BEGIN Recorded data

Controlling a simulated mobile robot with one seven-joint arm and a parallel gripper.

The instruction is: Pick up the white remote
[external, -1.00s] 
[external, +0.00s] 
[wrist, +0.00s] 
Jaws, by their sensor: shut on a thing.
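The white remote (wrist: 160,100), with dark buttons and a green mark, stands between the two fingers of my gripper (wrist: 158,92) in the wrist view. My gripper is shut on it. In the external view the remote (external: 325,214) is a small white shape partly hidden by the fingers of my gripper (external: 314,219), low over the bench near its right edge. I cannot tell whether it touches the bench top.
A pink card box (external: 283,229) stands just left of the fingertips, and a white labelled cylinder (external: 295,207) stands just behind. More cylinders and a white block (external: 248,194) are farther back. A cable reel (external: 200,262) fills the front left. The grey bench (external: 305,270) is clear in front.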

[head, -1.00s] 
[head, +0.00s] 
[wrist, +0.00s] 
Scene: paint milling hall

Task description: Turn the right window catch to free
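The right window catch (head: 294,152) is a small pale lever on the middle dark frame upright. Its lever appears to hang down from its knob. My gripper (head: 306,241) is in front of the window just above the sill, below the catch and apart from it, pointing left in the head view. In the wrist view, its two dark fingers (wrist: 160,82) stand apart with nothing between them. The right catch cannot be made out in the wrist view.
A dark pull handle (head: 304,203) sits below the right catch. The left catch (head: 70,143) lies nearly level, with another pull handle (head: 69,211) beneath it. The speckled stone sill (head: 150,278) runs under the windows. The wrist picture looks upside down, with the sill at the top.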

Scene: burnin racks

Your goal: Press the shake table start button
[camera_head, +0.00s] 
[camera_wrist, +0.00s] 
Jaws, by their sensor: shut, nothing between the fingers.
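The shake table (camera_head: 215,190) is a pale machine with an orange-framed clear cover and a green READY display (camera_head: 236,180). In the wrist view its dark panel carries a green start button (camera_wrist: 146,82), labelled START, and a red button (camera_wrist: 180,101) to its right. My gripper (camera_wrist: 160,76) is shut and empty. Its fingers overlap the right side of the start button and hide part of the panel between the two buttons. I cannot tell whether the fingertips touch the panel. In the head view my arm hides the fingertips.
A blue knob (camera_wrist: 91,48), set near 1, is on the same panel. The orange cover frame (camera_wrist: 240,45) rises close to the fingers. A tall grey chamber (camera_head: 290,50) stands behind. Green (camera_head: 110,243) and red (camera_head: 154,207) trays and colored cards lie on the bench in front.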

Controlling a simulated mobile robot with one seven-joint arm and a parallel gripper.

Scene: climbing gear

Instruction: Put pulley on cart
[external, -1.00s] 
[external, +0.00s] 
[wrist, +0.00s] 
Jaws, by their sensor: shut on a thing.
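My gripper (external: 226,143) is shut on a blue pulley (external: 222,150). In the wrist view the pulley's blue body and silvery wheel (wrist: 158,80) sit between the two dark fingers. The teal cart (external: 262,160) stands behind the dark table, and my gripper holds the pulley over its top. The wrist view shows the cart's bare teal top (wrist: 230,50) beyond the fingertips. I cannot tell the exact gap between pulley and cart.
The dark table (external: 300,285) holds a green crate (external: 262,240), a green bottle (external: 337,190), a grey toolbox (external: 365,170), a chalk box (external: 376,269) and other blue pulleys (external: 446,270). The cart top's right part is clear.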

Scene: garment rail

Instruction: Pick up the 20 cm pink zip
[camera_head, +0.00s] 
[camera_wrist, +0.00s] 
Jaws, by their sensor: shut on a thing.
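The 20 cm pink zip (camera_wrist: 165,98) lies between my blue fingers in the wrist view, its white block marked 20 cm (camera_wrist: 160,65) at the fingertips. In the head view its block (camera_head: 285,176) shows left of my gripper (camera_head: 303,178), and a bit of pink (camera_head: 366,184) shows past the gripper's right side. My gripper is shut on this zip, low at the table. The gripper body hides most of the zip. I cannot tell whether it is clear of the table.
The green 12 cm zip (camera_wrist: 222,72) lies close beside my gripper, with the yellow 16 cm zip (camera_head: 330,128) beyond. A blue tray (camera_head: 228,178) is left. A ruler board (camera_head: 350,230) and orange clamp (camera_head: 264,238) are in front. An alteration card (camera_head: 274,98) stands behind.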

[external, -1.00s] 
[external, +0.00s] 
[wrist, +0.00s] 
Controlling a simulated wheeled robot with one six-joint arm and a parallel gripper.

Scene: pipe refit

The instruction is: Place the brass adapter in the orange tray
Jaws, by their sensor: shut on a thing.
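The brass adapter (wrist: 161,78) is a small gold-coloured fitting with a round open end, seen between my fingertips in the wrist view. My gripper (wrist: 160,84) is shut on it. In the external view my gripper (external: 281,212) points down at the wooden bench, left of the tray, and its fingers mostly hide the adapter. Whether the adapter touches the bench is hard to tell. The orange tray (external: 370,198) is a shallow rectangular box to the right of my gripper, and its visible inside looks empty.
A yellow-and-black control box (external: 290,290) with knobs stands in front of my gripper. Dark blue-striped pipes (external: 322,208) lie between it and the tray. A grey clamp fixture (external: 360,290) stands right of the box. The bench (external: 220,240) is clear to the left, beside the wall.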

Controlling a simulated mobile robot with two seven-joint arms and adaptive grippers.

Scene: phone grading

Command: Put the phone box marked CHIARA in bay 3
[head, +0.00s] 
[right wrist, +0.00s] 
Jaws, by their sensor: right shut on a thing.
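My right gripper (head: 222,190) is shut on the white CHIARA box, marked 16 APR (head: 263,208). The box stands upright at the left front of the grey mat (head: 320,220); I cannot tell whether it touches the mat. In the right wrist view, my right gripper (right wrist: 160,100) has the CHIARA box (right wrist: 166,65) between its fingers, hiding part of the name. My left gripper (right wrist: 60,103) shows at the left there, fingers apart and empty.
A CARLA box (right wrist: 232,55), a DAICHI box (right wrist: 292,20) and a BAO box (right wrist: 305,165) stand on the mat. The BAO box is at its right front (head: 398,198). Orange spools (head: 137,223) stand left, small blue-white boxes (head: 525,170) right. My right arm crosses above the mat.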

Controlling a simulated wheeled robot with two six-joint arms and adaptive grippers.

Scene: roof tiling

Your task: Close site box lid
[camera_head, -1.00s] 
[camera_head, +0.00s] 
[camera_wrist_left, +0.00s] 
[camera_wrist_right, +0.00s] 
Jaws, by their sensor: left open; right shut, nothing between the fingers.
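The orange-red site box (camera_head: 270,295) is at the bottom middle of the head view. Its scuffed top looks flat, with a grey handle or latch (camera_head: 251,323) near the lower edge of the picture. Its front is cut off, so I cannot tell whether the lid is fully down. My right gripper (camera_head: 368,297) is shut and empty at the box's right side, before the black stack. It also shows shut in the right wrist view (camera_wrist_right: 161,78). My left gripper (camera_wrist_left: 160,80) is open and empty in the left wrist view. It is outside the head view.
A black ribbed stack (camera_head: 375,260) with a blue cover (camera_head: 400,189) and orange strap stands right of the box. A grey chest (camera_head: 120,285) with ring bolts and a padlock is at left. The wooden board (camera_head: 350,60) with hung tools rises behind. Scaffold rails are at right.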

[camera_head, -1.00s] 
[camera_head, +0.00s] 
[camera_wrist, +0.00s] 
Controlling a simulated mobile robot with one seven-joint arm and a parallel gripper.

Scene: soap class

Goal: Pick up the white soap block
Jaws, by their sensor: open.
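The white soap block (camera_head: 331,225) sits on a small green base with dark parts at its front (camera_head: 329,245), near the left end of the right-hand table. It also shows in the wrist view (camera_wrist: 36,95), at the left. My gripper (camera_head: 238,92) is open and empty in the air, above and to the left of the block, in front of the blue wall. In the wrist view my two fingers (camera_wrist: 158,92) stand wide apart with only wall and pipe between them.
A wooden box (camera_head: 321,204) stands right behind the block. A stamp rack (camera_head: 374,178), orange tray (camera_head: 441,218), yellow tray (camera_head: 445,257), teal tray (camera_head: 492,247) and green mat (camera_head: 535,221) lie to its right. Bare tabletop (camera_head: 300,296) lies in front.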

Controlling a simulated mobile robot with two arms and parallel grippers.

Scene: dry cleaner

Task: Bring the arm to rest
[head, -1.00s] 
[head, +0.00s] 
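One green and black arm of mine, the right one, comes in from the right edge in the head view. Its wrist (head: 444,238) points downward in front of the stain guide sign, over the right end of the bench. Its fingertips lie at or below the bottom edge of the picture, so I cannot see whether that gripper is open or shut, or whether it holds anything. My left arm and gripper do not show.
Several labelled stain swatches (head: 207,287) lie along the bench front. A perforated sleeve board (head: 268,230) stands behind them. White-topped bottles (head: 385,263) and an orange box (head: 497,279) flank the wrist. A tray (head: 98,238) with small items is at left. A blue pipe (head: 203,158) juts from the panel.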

END Recorded data

#### [To do]
Print the lines from the line containing "Scene: pipe refit" to the line containing "[right wrist, +0.00s]", both ends included, exactly and with nothing added.

#### [Solution for this exercise]
Scene: pipe refit

The instruction is: Place the brass adapter in the orange tray
Jaws, by their sensor: shut on a thing.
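The brass adapter (wrist: 161,78) is a small gold-coloured fitting with a round open end, seen between my fingertips in the wrist view. My gripper (wrist: 160,84) is shut on it. In the external view my gripper (external: 281,212) points down at the wooden bench, left of the tray, and its fingers mostly hide the adapter. Whether the adapter touches the bench is hard to tell. The orange tray (external: 370,198) is a shallow rectangular box to the right of my gripper, and its visible inside looks empty.
A yellow-and-black control box (external: 290,290) with knobs stands in front of my gripper. Dark blue-striped pipes (external: 322,208) lie between it and the tray. A grey clamp fixture (external: 360,290) stands right of the box. The bench (external: 220,240) is clear to the left, beside the wall.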

Controlling a simulated mobile robot with two seven-joint arms and adaptive grippers.

Scene: phone grading

Command: Put the phone box marked CHIARA in bay 3
[head, +0.00s] 
[right wrist, +0.00s] 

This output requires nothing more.